When merging two spatial datasets together, using the GeoPandas spatial index is a great way to accelerate the calculation of intersections. This allows for easy joins, for example: for every real estate parcel, give me a list of buildings that intersect with it.
Naively calculating the intersection of all buildings with each parcel
creates an O(n^2)
algorithm that tends to blow up as your datasets
get larger. This typically looks like this:
for i, specific_parcel in tqdm(parcels.iterrows(), total=len(parcels)):
# run intersection for every building<->parcel pair, O(n^2)
is_intersection = buildings.geometry.intersects(specific_parcel.geometry)
overlapping_buildings = buildings.loc[is_intersection]
100%|███████████████████████████████████████| 3497/3497 [00:37<00:00, 92.34it/s]

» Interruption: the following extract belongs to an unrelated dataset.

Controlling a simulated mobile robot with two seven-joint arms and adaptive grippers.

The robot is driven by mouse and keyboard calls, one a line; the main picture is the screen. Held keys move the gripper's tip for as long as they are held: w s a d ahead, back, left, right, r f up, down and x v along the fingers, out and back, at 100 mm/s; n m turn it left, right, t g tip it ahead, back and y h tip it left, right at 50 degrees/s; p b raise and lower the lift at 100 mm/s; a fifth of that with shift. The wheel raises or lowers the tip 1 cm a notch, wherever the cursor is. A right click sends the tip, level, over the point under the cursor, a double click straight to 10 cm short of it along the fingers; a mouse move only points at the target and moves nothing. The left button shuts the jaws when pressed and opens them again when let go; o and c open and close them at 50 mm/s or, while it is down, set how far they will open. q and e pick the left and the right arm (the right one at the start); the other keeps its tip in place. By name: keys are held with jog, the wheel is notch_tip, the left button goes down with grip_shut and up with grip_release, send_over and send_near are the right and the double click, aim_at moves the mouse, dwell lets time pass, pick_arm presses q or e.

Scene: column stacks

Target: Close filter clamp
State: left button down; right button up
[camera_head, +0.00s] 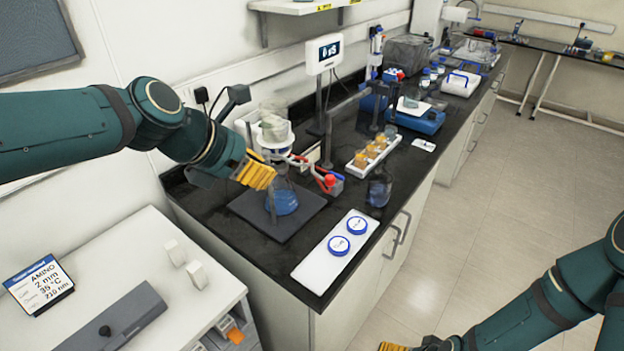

If we index data as we load it, we scale with O(n log n)
because a lookup
in an R-tree is much faster than looping through all elements.
The default spatial index operates on bounding boxes. Here's an example of using the spatial index to calculate intersections much more quickly:
# build spatial index
spatial_index = buildings.sindex
for i, specific_parcel in tqdm(parcels.iterrows(), total=len(parcels)):
# spatial_index.query() for every parcel is O(n log n)
possible_matches_index = list(spatial_index.query(specific_parcel.geometry))
possible_matches = buildings.iloc[possible_matches_index]
# run true intersection query only on possible matches
actual_matches = possible_matches[possible_matches.intersects(specific_parcel.geometry)]
100%|██████████████████████████████████████| 3497/3497 [00:10<00:00, 328.92it/s]
In this case, using the spatial index was 3x faster than the naive loop. These benefits are of course more important the larger a dataset you have, and spatial datasets quickly grow into millions of rows.
When you query a spatial index for possible matches, you're actually searching for an approximate list of polygons that intersect with the original polygon's bounding box.
Because we're using bounding boxes to approximate intersections at first, the spatial index behaves best when the polygons are approximately square. The worst performance is if the bounding box is significantly larger than the area of the polygon.
Here is an animation where we show false positives in red and true positives in brown:
For real estate applications, the GeoPandas spatial index provides a faster way to decompose adjacent geometries into relevant groups.
If you're interested in learning more, Geoff Boeing has a great post where he splits up polygons into smaller squares, which have bounding boxes that more closely follow the initial shape. This accelerates using a spatial index because it decreases the false positive rate.